[Editor's note: This story was corrected to reflect that the RIDE stock warrants that may be exercised come from existing stock and are not dilutive.]
LORDSTOWN — Lordstown Motors could raise up to $43 million for operations if its nearly 4 million outstanding warrants are exercised.
The company amended its U.S. Securities and Exchange Commssion registration on Thursday which included that detail. Shares of Lordstown Motors (NASDAQ: RIDE) earned a 0.8-point boost by close of trading Friday, but in the long-term view, remained mostly unaffected.
The stock is still down more than 4 points since the company disclosed to regulators a "going concern" notice earlier this week, alerting that the company is struggling financially and that investors are at risk.

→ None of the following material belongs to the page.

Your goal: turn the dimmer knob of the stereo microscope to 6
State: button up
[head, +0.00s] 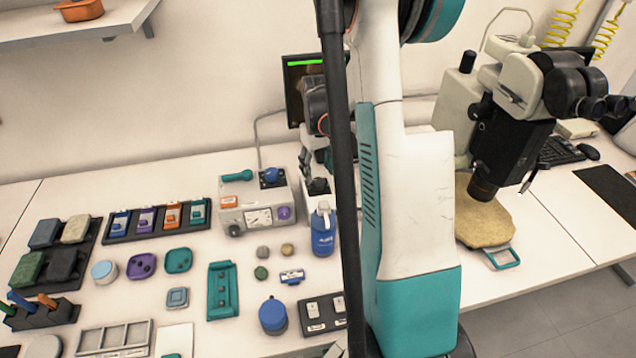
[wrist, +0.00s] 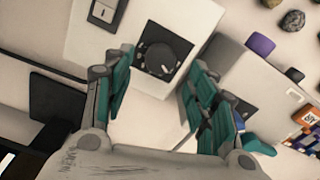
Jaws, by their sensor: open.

Though the electric vehicle startup has budgeted for a limited first run of its all-electric pickup truck, the Endurance, it warned it wouldn't reach commercial production in 2022 without new financing.
The company had more than 176 million shares of Class A common stock outstanding at the end of March and nearly 4 million warrants that could be exchanged for cash. Warrants give investors the option to later buy into the company at a certain price.
The $43 million that could be raised — assuming all those warrants are exercised for cash — would be put toward "general corporate purposes," according to the filing.
The more than 2.3 million private warrants first issued when the company merged with DiamondPeak Holdings in October.
Another 1.6 million in warrants were also issued after that merger to Brown Gibbons & Lang Company — the Cleveland investment firm of Lordstown Motors financier and Republican U.S. Senate hopeful Mike Gibbons.